Learning-Based NMPC Adaptation for Autonomous Driving Using Parallelized Digital Twin

Abstract

In this work, we focus on the challenge of transferring an autonomous driving (AD) controller from simulation to reality (Sim2Real). We propose a data-efficient method for online and on-the-fly adaptation of parametrizable control architectures such that the target closed-loop performance is optimized while accounting for uncertainties such as model mismatches, changes in the environment, and task variations. The novelty of the approach resides in leveraging black-box optimization enabled by executable digital twins (xDTs) for data-driven parameter calibration through derivative-free methods to directly adapt the controller in real time (RT).
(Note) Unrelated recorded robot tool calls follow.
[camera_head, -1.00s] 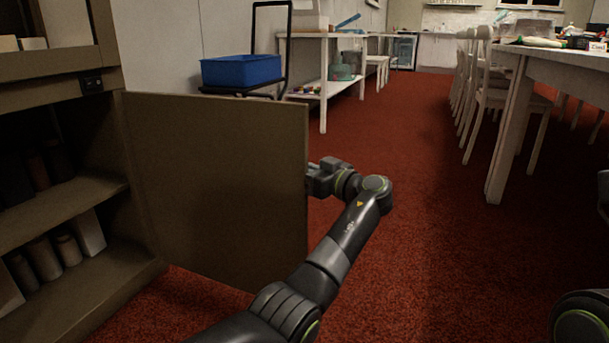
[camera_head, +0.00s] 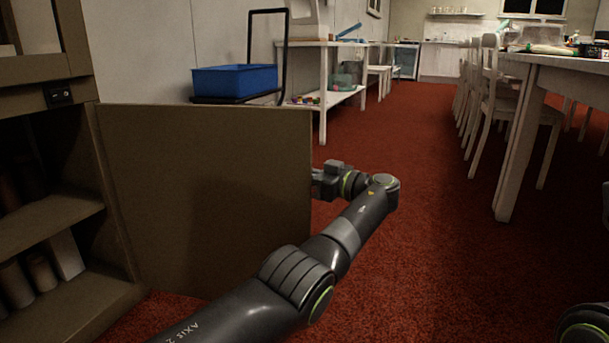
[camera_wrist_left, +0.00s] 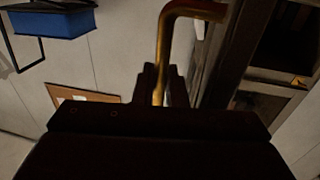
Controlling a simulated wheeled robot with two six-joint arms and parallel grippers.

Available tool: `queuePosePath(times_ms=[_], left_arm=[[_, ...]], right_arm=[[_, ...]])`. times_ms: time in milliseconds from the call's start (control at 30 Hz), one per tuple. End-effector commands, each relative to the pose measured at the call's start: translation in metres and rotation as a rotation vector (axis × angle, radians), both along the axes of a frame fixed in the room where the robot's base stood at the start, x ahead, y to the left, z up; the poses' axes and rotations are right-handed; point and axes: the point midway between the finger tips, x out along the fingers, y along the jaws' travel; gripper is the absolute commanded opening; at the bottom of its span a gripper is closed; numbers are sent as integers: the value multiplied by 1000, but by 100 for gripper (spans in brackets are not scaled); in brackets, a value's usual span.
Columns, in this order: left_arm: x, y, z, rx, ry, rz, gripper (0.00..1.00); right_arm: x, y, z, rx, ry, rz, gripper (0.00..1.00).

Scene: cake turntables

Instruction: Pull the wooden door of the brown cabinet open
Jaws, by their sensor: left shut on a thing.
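The wooden door (camera_head: 210,195) of the brown cabinet (camera_head: 75,250) stands wide open, swung out from the cabinet front at the left. Inside, the cabinet's shelves show. My left gripper (camera_head: 322,182) is at the door's free edge, partly hidden behind it in the head view. In the left wrist view, my left gripper (camera_wrist_left: 160,85) is shut on a brass-coloured bar handle (camera_wrist_left: 162,45). The handle is hidden behind the door in the head view. My right gripper is not in view; only a bit of my right arm shows at the lower right.
Several jars stand on the cabinet's lower shelf. Behind the door are a blue bin (camera_head: 235,82) on a cart and a white shelf table (camera_head: 325,80). White chairs (camera_head: 490,105) and a long table (camera_head: 535,65) stand at the right. The red carpet between is clear.

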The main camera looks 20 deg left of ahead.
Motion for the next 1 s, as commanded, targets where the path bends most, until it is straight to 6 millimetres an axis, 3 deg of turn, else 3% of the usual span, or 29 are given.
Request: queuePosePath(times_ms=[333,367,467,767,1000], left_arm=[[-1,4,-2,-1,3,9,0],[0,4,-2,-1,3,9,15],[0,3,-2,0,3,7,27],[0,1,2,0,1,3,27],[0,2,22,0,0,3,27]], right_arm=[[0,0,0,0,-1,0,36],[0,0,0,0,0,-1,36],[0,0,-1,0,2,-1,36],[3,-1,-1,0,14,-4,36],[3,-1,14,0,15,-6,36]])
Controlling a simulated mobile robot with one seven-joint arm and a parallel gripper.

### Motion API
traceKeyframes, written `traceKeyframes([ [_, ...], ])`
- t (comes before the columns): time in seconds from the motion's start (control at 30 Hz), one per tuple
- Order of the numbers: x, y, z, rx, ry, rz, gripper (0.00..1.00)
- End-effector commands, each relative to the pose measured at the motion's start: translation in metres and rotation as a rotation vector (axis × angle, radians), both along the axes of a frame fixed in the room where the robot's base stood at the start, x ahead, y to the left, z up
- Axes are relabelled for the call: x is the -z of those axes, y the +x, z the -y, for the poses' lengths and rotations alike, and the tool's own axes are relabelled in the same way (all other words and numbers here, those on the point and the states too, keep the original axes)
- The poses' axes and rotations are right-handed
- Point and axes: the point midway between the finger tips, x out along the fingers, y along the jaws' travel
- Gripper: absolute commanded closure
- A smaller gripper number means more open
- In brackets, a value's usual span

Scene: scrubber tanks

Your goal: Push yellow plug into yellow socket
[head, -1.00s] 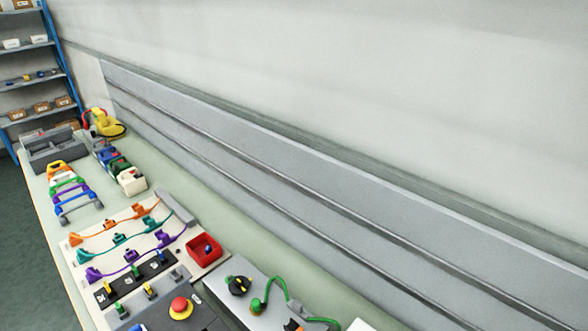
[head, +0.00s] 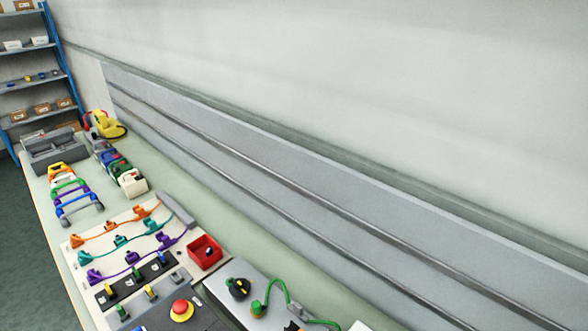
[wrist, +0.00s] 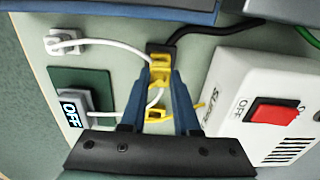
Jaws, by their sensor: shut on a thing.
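In the wrist view my gripper (wrist: 160,88) has blue fingers that converge on a yellow plug (wrist: 157,112) and are shut on it. The fingers cover much of the plug. A thin yellow cable runs from it to the right, towards a white box. Just ahead of the fingertips is a yellow piece (wrist: 159,64), seemingly the yellow socket, with a dark block behind it and a black cable leading right. Plug and socket look in line and very close. I cannot tell whether the plug is seated. My gripper is not in the head view.
The white box (wrist: 222,90) with a red switch (wrist: 272,110) stands close on the right. On the left are a white plug (wrist: 62,42), a white cable and a grey unit (wrist: 74,105) reading OFF. The head view shows a crowded bench with a red bin (head: 204,253).

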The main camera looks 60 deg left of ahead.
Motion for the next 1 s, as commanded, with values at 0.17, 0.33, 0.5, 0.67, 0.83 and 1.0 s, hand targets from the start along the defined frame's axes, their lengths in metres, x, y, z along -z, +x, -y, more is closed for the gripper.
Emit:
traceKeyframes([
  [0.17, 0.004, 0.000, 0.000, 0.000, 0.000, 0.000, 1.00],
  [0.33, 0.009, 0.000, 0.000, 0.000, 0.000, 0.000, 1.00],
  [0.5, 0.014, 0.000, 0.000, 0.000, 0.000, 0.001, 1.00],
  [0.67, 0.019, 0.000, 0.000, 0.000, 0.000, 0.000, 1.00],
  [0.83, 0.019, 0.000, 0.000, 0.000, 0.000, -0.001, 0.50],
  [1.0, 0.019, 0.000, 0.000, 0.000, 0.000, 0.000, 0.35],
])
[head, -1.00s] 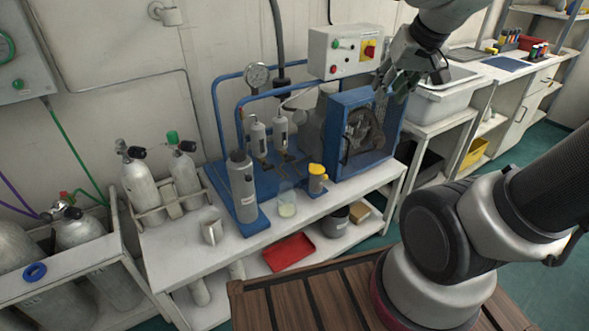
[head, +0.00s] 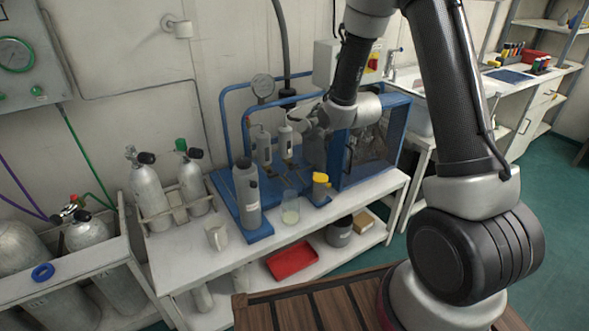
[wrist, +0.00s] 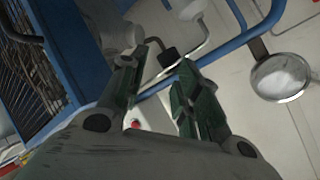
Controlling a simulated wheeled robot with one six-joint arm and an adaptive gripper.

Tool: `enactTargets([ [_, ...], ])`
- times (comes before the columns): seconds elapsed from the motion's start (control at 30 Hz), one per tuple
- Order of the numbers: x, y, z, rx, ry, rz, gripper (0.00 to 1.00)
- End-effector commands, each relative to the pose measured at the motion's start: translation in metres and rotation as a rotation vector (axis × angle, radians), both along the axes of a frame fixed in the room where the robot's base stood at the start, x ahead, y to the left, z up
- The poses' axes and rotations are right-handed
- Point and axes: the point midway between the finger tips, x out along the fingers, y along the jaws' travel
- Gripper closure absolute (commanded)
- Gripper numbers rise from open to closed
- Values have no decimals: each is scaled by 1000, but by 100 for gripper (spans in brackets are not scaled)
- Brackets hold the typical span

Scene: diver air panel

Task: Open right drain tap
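Two pale filter housings stand on the blue compressor frame in the head view, the left one (head: 262,146) and the right one (head: 285,141). A small dark fitting (head: 290,161), seemingly the right drain tap, shows below the right housing; its handle is too small to read. My gripper (head: 300,122) is beside the upper part of the right housing, above this fitting. In the wrist view my gripper (wrist: 168,57) has its green-grey fingers apart, with a dark block beyond them. I cannot tell whether that block is a tap. Nothing appears held.
A pressure gauge (head: 263,86) and blue pipes (head: 229,112) stand behind the filters. The caged blue compressor (head: 345,155) is close on the right.

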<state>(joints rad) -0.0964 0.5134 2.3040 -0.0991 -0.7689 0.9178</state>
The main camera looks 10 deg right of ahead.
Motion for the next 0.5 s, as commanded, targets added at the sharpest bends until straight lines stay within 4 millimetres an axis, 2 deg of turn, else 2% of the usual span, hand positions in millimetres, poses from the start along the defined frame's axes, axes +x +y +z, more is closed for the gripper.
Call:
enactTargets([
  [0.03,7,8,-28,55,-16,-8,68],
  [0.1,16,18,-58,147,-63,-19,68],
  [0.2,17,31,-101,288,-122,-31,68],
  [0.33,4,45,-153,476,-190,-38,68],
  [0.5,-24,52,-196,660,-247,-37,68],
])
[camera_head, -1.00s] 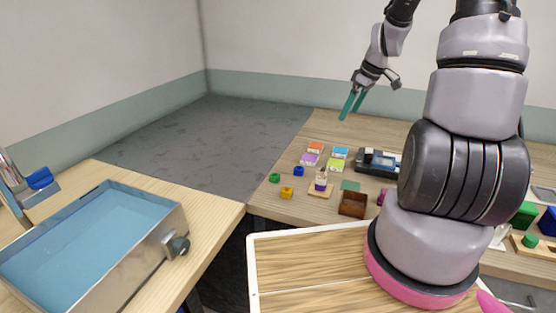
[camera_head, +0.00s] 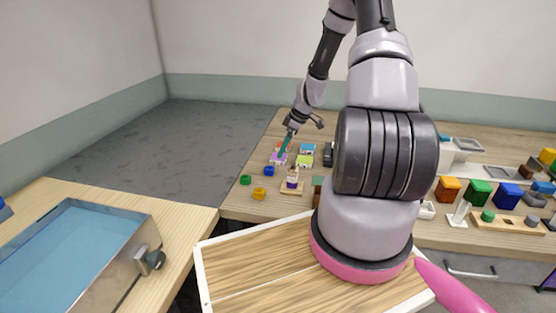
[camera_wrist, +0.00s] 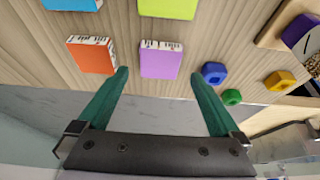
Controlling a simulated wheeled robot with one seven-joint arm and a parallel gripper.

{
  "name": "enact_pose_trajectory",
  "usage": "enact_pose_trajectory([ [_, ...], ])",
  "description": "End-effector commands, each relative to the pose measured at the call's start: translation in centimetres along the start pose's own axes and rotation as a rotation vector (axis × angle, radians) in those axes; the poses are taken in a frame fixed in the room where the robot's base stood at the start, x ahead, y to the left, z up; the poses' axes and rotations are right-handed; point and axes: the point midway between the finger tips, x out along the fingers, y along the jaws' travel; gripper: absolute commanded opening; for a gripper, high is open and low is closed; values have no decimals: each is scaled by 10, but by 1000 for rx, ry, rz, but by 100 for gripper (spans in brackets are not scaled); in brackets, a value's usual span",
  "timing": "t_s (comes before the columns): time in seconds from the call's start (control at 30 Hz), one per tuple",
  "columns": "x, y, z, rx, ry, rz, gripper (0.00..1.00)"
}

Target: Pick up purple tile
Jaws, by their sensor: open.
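The purple tile (camera_wrist: 161,60) lies flat on the wooden table, with a white, marked edge on its far side in the wrist view. In the head view the purple tile (camera_head: 277,159) is partly hidden by my gripper. My gripper (camera_wrist: 158,74) is open, its two teal fingers spread to either side of the purple tile, with nothing held between them. In the head view my gripper (camera_head: 283,147) hangs down over the tiles. I cannot tell its exact height above the purple tile.
An orange tile (camera_wrist: 91,55) lies close by the left finger. A lime tile (camera_wrist: 167,8) and a blue tile (camera_wrist: 72,4) are beyond. Blue (camera_wrist: 214,73), green (camera_wrist: 231,97) and yellow (camera_wrist: 280,81) small blocks lie to the right. The table edge is near.

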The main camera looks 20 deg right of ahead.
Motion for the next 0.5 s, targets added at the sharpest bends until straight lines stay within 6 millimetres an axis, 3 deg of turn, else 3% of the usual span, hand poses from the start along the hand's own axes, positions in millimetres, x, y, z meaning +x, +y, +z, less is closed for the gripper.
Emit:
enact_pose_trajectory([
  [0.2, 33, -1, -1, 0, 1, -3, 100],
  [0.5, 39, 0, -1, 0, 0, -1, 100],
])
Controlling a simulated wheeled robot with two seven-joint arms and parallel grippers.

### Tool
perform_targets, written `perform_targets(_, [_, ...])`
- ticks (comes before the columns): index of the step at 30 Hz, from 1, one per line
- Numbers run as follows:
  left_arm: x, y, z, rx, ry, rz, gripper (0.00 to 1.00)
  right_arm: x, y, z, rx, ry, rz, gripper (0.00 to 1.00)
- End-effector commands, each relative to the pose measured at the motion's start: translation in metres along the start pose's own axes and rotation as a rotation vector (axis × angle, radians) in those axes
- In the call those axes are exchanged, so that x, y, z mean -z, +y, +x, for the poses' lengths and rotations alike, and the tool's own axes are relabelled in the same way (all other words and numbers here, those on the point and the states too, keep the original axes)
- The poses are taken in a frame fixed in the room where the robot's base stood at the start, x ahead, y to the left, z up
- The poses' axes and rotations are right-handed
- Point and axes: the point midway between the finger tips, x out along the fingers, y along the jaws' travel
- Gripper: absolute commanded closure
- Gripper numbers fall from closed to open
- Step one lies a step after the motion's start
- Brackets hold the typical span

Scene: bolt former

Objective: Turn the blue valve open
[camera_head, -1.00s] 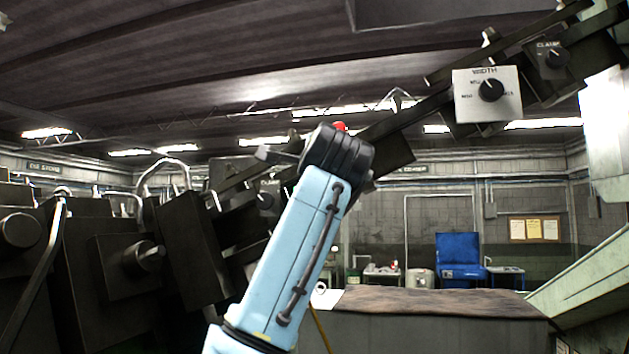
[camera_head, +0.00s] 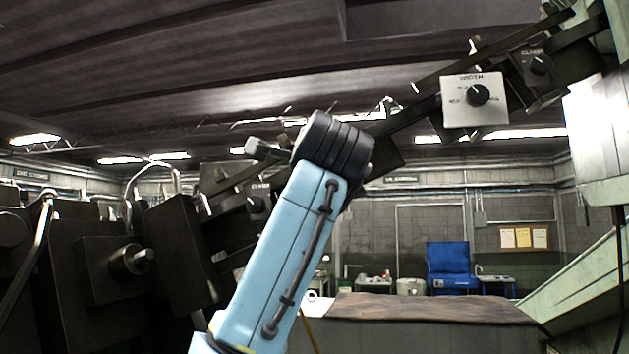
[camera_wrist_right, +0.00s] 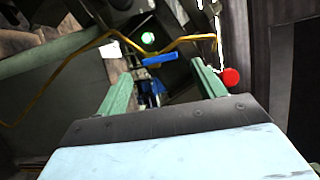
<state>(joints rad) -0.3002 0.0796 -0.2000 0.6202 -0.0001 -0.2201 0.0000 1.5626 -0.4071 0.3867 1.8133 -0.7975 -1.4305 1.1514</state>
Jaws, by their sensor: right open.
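The blue valve handle (camera_wrist_right: 160,60) is a short flat blue bar in the right wrist view, beyond and between my fingertips. My right gripper (camera_wrist_right: 160,70) is open, with one green finger on each side of the picture and nothing between them. Whether the fingers touch the handle cannot be told; a gap seems to show on both sides. The valve is not distinguishable in the head view. There, one of my pale blue arms (camera_head: 285,255) rises through the middle and hides part of the machine. My left gripper is not in view.
A bent yellow pipe (camera_wrist_right: 88,47) runs beside the handle. A red knob (camera_wrist_right: 230,77) is close to the right finger, and a green light (camera_wrist_right: 148,38) is behind. In the head view, a WIDTH dial panel (camera_head: 460,113) and dark machine housings (camera_head: 90,265) surround the arm.

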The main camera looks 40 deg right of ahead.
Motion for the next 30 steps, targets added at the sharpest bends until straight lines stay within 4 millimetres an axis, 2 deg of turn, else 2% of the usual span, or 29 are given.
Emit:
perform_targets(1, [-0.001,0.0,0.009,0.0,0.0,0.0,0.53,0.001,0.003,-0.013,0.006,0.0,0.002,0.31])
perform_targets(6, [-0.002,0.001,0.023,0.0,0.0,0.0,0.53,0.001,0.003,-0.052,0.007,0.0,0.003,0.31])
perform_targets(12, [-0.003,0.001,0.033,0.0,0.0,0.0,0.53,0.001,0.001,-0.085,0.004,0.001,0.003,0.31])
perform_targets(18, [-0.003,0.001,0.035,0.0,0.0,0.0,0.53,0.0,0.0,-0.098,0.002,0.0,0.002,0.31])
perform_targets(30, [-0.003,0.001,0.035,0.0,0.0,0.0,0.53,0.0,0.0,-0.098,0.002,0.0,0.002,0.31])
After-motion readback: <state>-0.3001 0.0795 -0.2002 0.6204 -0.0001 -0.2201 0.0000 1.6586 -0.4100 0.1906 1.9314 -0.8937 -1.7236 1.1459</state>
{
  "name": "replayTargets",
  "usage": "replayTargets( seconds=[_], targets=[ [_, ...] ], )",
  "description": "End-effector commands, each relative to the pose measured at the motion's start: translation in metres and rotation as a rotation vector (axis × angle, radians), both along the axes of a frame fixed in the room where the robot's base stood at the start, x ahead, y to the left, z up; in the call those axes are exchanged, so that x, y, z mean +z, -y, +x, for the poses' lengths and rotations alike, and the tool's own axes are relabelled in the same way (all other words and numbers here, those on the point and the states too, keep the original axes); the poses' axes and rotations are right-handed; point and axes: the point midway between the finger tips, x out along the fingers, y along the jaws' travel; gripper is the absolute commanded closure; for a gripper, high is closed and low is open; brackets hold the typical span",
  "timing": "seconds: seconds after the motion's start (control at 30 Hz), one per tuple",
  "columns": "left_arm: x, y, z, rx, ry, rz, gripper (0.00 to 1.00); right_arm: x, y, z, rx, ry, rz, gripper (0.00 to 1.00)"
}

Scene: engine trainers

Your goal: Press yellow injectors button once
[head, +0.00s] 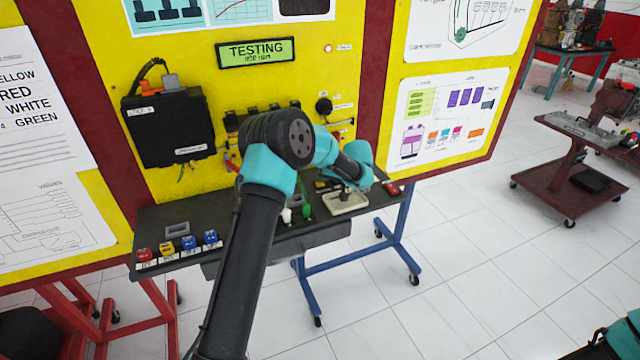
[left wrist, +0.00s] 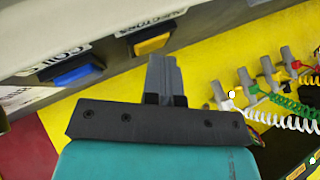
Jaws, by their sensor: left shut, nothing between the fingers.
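The left fingers are not clear there. My right gripper is not in view; only a bit of teal arm shows at the lower right corner.
A blue coils button (left wrist: 78,73) sits to the left of the yellow one in the wrist view. Several connectors with coiled cables (left wrist: 270,85) are at the right. On the shelf (head: 180,215), small red, yellow and blue blocks stand at the left end.

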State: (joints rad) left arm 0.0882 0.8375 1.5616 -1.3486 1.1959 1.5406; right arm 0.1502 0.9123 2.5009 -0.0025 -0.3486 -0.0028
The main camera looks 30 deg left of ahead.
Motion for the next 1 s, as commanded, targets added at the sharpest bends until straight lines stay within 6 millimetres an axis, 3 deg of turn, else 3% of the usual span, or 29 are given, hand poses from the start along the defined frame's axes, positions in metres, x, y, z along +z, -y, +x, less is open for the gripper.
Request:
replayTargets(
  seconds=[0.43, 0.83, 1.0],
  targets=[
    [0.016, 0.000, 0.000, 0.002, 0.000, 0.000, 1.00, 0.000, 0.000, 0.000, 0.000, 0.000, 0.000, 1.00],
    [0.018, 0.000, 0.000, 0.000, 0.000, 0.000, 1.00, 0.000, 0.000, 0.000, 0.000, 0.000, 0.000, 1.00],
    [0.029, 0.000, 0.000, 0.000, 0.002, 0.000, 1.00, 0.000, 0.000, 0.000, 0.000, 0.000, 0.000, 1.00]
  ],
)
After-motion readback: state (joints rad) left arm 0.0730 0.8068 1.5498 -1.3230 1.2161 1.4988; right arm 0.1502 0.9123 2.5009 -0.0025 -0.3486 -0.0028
The xDTs are augmented with domain randomization (DR) for robustness and allow for safe parameter exploration. The proposed method requires a minimal amount of interaction with the real world as it pushes the exploration toward the xDTs. We validate our approach through real-world experiments, demonstrating its effectiveness in transferring and fine-tuning a nonlinear model predictive control (NMPC) with nine parameters, in under 10 min. This eliminates the need for hours-long manual tuning and lengthy machine learning training and data collection phases. Our results show that the online adapted NMPC directly compensates for the Sim2Real gap and avoids overtuning in simulation. Importantly, a 75% improvement in tracking performance is achieved, and the Sim2Real gap over the target performance is reduced from a factor of 876 to 1.033.